The Paris-based think tank, one of the world’s most respected forecasters, said moving from the triple lock to indexing the state pension against either inflation or average earnings would save 2 per cent of GDP in the long run, the biggest saving of any fiscal reform it put forward.

For the SMEs that employ most of Britain’s private sector workforce, the arithmetic is not academic. If pension spending is not tamed, the money has to come from somewhere, and recent history suggests it comes from taxpayers, employers prominent among them.

In its annual survey of the UK economy, the OECD urged the incoming prime minister and future governments to “prepare a medium-term reform of the triple lock that preserves pension adequacy while improving fiscal sustainability and reducing expenditure volatility”.

“Under the triple lock, state pensions have risen significantly faster than earnings, adding fiscal pressures and uncertainty, particularly during periods of macroeconomic volatility or weak growth,” the OECD said.

The intervention makes the OECD the latest in a lengthening queue. The Office for Budget Responsibility’s latest fiscal sustainability report warned that state pension spending is on course to almost double as a share of the economy, from 5 per cent of GDP to about 9 per cent by the 2070s, if the triple lock survives. The same watchdog cautioned only days ago that stealth tax rises could shrink the workforce by two million, a reminder of what happens when governments quietly load the burden elsewhere.

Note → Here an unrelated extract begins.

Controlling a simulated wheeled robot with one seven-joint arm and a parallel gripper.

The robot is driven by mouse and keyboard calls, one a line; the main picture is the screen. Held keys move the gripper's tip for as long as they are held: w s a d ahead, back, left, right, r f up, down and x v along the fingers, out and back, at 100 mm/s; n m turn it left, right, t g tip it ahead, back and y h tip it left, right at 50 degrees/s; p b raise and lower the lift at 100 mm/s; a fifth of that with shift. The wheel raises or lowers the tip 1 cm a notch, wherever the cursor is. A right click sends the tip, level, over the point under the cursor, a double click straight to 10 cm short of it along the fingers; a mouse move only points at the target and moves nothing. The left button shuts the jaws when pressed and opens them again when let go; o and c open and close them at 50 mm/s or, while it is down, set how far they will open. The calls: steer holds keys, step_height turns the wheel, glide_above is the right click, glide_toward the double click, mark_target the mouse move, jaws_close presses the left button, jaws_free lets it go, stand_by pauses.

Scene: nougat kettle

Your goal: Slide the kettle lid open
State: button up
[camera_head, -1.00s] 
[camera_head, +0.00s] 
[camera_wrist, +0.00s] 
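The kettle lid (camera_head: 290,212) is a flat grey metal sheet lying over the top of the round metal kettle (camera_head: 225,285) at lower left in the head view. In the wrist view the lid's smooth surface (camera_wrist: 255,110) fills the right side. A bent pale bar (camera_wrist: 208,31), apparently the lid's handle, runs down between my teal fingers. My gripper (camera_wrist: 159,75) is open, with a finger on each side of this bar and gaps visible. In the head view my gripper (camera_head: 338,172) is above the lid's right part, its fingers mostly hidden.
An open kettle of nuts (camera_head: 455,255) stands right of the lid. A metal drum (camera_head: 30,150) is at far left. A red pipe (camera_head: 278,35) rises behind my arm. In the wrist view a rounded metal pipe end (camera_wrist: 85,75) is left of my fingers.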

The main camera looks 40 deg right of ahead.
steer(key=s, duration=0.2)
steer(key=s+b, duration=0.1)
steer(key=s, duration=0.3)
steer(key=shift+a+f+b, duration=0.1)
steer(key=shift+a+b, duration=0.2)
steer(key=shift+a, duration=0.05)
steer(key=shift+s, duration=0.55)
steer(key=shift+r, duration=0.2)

The politics, however, remain immovable. Torsten Bell, parliamentary secretary in the Treasury, said the triple lock would not be changed in this parliament, with ministers focused instead on reform of private pensions. Burnham himself committed to keeping the lock this month, despite Jim O’Neill, tipped as a key economic voice around the incoming prime minister, insisting the triple lock “needs to be dealt with”.

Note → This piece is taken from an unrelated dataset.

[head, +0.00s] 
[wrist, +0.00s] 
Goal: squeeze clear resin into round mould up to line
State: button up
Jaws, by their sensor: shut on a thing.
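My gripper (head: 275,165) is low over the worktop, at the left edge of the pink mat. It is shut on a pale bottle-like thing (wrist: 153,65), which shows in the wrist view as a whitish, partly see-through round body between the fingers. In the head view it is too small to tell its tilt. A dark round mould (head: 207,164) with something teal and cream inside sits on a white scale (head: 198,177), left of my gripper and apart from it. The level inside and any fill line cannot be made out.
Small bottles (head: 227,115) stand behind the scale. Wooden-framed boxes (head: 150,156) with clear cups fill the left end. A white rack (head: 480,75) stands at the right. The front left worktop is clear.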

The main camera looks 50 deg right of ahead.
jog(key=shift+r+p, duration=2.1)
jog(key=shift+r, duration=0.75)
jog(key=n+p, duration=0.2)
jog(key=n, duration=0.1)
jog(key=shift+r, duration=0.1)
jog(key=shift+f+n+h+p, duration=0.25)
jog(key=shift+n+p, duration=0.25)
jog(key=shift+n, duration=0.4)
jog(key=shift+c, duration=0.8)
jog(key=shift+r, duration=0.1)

There was more comfortable reading for Burnham elsewhere. The OECD backed his plans to devolve powers to cities and regions, calling deeper devolution “an essential step towards giving local institutions the powers and certainty that is needed to drive regional productivity”. Fixing Britain’s regional productivity gaps, it said, will be key to raising long-term growth. Burnham has promised a “No 10 North” in Manchester, and Rachel Reeves has already described fiscal devolution as her “unfinished business”.

Small firms should also note the OECD’s prescription for tax. It urged a revamp of the exemptions and cliff-edges built into income tax, VAT and national insurance, thresholds that many small businesses actively trade around. “We are not proposing tax rises, but to make the tax base as broad as possible,” said Asa Johansson, director of the OECD’s policy studies research.

The backdrop is soft. The OECD expects growth to slow to 0.9 per cent this year from 1.4 per cent in 2025, largely on the back of high energy prices caused by the US-Iran war, before edging up to 1.1 per cent in 2027. Inflation is forecast to fall from an average of 3.7 per cent this year to 2.4 per cent in 2027.

Reeves, the chancellor, preferred the glass half full. “The OECD agrees that we have restored stability, putting the economy in a much stronger position than it was two years ago. We are forecast to be the fastest-growing G7 economy in Europe this year and next and, for the first time since 2004, we are forecast to borrow less this year than the G7 average.”

For business owners, the message between the lines is less cheerful: the bill for the triple lock is growing, nobody in power will touch it, and the broadest shoulders in the tax system have a habit of belonging to those who run payrolls.